VINCETT III, William, Department of Earth Sciences, University of Delaware, 109 Penny Hall, 255 Academy St., Newark, DE 19716, MCLAUGHLIN Jr., Peter, Delaware Geological Survey, University of Delaware, Newark, DE 19716 and MARTIN, Ronald E., Department of Earth Sciences, University of Delaware, 103 Penny Hall, 255 Academy St., Newark, DE 19716

The Vincentown, Manasquan, and Shark River Formations are three marine units deposited during the Paleocene and Eocene in the Middle Atlantic Coastal Plain. This study analyzes the lithostratigraphy, planktonic foraminiferal biostratigraphy, and benthic foraminiferal evidence for paleoenvironmental interpretation from three core holes in Kent County, Delaware at Woodland Beach (Hd25-07) and Smyrna (Hc35-25, Hc34-51). Previous studies of the Paleocene-Eocene section in Maryland-Delaware-New Jersey have found a regional trend in lithofacies characterized by an upper Paleocene section composed of siliciclastic and carbonate sands updip and finer clastics downdip overlain by a lower-middle Eocene section with a more consistent fine-grained character.
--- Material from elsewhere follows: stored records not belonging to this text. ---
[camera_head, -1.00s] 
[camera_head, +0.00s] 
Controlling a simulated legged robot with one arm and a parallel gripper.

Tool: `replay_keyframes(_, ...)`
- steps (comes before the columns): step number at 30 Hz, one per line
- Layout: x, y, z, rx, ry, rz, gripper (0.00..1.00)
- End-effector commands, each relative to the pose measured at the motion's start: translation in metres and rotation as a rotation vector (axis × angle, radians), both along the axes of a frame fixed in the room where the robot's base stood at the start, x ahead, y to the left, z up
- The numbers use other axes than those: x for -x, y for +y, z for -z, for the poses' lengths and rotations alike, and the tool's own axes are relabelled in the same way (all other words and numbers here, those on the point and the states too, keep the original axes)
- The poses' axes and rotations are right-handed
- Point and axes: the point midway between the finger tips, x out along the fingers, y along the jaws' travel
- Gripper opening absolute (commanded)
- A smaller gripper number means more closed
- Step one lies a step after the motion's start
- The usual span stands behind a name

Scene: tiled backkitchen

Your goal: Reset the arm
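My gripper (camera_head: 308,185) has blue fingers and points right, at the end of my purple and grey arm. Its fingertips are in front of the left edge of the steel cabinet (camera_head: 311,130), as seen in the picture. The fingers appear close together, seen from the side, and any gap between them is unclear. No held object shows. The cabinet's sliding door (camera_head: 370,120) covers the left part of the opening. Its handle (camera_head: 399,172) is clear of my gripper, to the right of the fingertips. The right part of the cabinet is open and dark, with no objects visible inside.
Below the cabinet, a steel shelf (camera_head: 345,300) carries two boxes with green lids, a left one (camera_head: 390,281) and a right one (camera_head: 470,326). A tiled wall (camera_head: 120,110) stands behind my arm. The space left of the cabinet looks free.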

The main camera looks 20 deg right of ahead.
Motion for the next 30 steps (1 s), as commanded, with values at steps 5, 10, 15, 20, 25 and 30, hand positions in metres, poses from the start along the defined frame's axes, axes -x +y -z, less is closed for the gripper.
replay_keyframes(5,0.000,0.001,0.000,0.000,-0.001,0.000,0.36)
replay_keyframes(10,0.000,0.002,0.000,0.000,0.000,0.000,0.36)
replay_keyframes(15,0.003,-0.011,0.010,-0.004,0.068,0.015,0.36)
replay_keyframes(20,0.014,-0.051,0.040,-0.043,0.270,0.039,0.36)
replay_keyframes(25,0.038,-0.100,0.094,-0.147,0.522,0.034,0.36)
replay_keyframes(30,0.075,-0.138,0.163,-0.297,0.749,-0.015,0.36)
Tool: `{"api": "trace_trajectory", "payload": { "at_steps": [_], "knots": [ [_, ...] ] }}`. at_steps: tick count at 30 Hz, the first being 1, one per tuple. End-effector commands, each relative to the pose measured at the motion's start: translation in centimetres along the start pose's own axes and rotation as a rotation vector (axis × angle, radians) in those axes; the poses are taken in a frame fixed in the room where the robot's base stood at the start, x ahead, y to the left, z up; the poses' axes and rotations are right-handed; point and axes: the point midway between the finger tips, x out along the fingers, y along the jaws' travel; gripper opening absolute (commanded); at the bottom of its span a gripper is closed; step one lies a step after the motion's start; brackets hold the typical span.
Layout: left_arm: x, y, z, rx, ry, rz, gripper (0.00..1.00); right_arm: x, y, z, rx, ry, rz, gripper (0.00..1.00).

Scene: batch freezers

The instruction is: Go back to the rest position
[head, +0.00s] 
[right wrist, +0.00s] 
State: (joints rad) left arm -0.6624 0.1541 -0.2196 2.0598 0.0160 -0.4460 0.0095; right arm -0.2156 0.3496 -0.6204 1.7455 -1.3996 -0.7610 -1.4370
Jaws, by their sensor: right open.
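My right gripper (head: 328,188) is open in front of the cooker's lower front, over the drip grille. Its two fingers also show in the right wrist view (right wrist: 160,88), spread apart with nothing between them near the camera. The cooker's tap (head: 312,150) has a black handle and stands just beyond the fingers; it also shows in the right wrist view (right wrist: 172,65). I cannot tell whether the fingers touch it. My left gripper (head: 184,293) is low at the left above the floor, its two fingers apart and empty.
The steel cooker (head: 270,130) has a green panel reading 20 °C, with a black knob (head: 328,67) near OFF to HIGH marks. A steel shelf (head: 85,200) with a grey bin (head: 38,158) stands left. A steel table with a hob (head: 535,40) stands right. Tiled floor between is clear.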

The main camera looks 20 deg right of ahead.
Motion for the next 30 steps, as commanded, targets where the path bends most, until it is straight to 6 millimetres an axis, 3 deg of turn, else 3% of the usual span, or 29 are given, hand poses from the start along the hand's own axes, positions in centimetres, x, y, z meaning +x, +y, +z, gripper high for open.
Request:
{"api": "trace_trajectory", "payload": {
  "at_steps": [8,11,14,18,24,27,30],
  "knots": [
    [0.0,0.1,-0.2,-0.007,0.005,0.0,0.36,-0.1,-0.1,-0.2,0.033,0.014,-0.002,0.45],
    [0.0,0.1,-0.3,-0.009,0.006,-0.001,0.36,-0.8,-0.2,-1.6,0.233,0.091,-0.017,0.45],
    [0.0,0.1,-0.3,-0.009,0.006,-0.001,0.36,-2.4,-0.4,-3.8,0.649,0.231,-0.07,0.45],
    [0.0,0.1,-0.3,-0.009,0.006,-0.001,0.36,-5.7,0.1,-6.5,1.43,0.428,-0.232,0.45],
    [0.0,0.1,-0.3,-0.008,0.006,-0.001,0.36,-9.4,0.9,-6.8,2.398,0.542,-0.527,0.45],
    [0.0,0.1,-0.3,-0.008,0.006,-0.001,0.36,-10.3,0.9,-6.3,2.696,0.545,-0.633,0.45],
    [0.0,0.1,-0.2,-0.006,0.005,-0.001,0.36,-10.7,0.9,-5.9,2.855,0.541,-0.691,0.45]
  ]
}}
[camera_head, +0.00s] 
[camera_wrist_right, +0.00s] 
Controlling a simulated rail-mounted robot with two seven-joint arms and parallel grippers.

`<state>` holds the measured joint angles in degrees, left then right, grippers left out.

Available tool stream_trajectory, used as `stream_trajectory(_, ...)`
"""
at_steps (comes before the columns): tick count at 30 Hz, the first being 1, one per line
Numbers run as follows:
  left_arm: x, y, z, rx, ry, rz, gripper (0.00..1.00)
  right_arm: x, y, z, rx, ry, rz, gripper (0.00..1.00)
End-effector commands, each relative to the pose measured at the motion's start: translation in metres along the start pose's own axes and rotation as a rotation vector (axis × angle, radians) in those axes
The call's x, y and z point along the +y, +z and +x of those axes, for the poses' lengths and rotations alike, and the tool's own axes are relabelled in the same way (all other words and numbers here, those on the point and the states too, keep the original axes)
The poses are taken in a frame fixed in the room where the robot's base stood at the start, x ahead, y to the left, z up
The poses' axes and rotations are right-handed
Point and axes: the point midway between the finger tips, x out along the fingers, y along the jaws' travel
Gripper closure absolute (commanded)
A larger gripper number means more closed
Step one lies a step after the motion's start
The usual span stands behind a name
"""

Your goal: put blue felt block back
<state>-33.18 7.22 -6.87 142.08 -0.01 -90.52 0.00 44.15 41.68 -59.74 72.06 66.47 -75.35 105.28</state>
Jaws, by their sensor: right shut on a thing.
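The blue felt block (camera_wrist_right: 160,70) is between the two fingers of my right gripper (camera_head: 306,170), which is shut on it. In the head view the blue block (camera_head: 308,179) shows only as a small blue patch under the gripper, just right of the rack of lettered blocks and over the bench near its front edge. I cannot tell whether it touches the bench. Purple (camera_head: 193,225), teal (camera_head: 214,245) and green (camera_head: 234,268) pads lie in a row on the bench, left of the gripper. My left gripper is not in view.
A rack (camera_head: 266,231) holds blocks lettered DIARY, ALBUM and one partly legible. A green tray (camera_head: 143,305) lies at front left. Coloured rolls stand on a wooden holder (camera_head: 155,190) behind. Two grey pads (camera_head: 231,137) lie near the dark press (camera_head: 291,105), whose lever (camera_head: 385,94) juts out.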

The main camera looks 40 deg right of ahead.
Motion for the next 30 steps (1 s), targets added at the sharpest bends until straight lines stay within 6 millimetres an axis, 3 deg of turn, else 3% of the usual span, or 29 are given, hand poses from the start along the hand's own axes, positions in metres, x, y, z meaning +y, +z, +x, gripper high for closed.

The Rancocas aquifer, within the upper Paleocene Vincentown Formation, is an important groundwater resource in Delaware. This interval is also important in New Jersey (the Vincentown Formation and aquifer) and in Maryland (the Aquia Formation and aquifer). The Vincentown Formation changes in lithology and thickness in these cores from northwest to southeast, transitioning from a thick interval of clean, permeable Rancocas aquifer sands into a thinner zone of less permeable, sandy muds and muddy sands. However, this facies change has not been well constrained by previous studies. The Vincentown is overlain in these cores by finer-grained Eocene units, the Manasquan Formation and the Shark River Formation. The Marlboro Clay, which was deposited during the Paleocene-Eocene boundary, is not present at these sites, suggesting an unconformity.

Planktonic foraminifera from these coreholes permit evaluation of preliminary biostratigraphic correlations to published sites in New Jersey and Maryland. Benthic foraminifera from the Vincentown Formation allow for evaluation of the preliminary lithofacies interpretation of a southeastward deepening of depositional environments on the continental shelf. Changes in benthic foraminifera between the Vincentown Formation and the finer-grained Eocene units allow for a comparison to the preliminary lithofacies interpretation of deepening in the Eocene. The results of this project are expected to help better understand the regional Paleocene aquifer system and the overlying Eocene units.